The one positive for both companies, however, was on the margin front, with raw material-to-sales ratio coming down 400-500 basis points over the year-ago period to 61-62 per cent. This helped them achieve a sharp jump in operating profit margins, which zoomed to 15.4 per cent (up 380 bps) in the case of Exide and 18.6 per cent (up 229 bps) for Amara Raja. Analysts had estimated a 17.5-per cent margin in the case of Amara Raja and 13.5 per cent for Exide.

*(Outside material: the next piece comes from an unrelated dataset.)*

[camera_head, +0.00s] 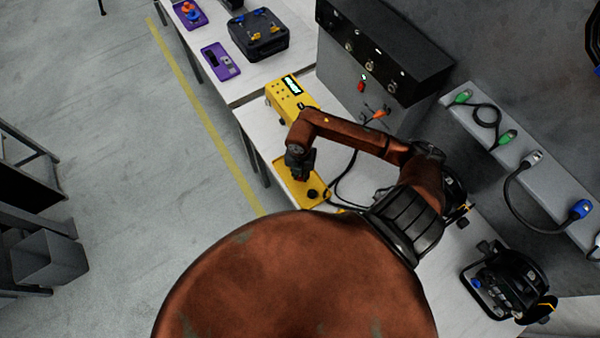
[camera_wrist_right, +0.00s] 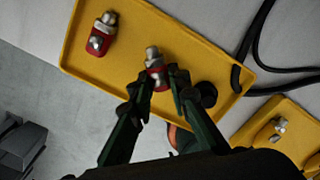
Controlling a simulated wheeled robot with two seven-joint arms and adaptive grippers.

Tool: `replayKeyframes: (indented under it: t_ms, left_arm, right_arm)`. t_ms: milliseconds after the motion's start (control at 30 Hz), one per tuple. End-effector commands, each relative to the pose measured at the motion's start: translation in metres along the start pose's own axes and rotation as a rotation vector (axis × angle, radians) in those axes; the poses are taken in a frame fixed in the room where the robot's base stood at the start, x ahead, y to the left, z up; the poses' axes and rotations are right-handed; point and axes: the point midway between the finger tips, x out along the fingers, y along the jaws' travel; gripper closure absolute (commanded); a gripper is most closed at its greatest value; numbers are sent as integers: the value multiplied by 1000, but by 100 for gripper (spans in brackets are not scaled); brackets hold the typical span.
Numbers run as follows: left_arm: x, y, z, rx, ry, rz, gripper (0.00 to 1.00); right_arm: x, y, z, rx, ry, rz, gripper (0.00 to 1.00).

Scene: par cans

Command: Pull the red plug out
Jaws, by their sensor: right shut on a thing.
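A red plug with a silver metal end (camera_wrist_right: 155,67) sits between the fingertips of my right gripper (camera_wrist_right: 160,82) in the right wrist view. The gripper is shut on it, over the yellow tray (camera_wrist_right: 180,28). I cannot tell whether the plug touches the tray. A second red and silver piece (camera_wrist_right: 102,35) lies on the tray at its left end, apart from the gripper. In the head view my right gripper (camera_head: 299,172) points down at the yellow tray (camera_head: 283,181) and mostly hides the plug. My left gripper is not in view.
A black round knob (camera_wrist_right: 207,94) is on the tray right of the fingers, with a black cable (camera_wrist_right: 250,45) beyond. A yellow box with a display (camera_head: 291,98) stands behind the tray. A grey wall panel (camera_head: 350,62) bounds the bench. Open floor (camera_head: 150,150) is left.

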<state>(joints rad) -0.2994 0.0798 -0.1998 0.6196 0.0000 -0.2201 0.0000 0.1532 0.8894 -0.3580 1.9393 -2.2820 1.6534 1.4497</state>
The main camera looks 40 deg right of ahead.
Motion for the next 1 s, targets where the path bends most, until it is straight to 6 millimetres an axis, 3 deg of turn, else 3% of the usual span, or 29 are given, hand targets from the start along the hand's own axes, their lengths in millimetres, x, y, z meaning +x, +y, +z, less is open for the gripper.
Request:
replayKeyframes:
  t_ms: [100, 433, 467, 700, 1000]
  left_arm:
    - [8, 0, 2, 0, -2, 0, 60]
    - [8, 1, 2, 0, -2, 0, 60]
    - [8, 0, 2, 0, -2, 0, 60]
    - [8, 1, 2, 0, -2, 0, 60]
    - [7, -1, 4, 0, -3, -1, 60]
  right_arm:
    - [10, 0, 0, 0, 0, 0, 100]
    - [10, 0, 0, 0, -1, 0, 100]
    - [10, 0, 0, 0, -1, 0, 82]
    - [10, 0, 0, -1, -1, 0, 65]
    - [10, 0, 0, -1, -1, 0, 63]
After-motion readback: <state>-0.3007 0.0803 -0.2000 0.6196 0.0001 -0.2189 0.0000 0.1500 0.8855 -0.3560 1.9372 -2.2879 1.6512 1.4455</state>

While higher volumes could help Amara Raja gain on the profitability front, Exide expects a 100-bps gain on the margin front by financial year 2018, after the completion of its technology upgradation programme. From the current margins of 15.4 per cent, expect the number to move towards the 16-per cent mark in the next couple of years. The outsized gains on the profitability front percolated down to the net profit front, helping the two post net profit growth of 33-38 per cent in the December 2015 quarter.
While investors can look at Amara Raja at lower entry points, an early improvement in margins or consistent volume/revenue growth for Exide would be a signal that the market leader is back in the hunt. For now, Amara Raja is outpacing it on every count.